**DIRECTIONS:**
Your task is to print exactly the lines from the line that contains "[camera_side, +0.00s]" through the line that contains "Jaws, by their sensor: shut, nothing", with pictures left out.

**MATERIAL PROVIDED:**

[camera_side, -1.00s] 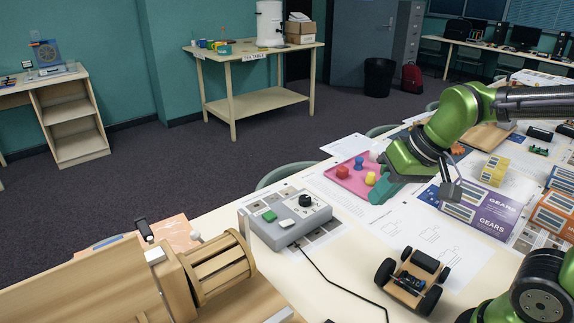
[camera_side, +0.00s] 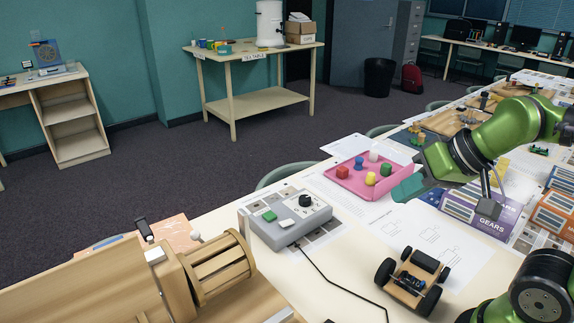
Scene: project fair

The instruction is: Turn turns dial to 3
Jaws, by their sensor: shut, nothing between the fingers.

...

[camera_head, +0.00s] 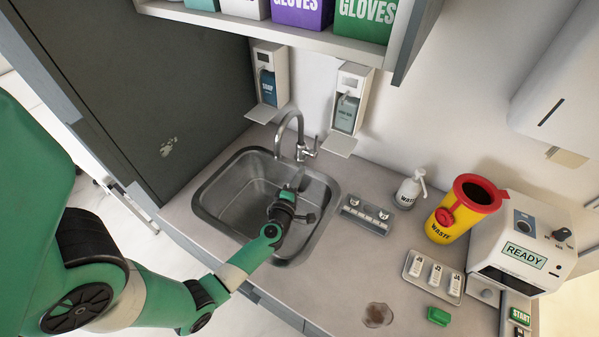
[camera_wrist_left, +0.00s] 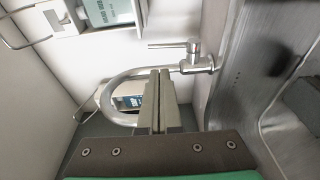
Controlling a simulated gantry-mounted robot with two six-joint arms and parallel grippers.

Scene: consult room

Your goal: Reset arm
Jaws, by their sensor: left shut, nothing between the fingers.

* * *

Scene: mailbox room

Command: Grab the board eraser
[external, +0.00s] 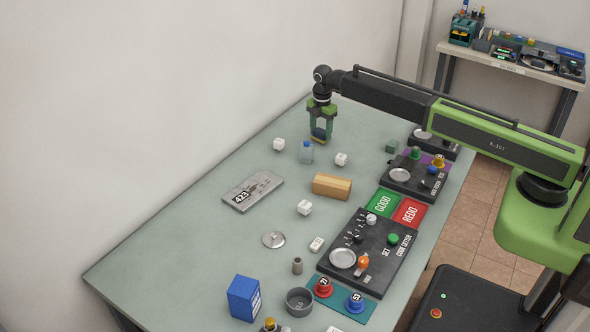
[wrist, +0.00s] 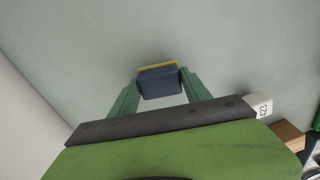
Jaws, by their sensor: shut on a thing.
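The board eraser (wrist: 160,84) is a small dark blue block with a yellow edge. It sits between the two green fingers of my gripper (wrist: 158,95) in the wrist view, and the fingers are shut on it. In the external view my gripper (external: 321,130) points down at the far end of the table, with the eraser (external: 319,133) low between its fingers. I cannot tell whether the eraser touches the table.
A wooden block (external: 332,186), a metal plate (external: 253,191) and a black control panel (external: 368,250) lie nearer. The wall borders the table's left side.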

**RESULT:**
[camera_side, +0.00s] 
Scene: project fair

The instruction is: Turn turns dial to 3
Jaws, by their sensor: shut, nothing between the fingers.

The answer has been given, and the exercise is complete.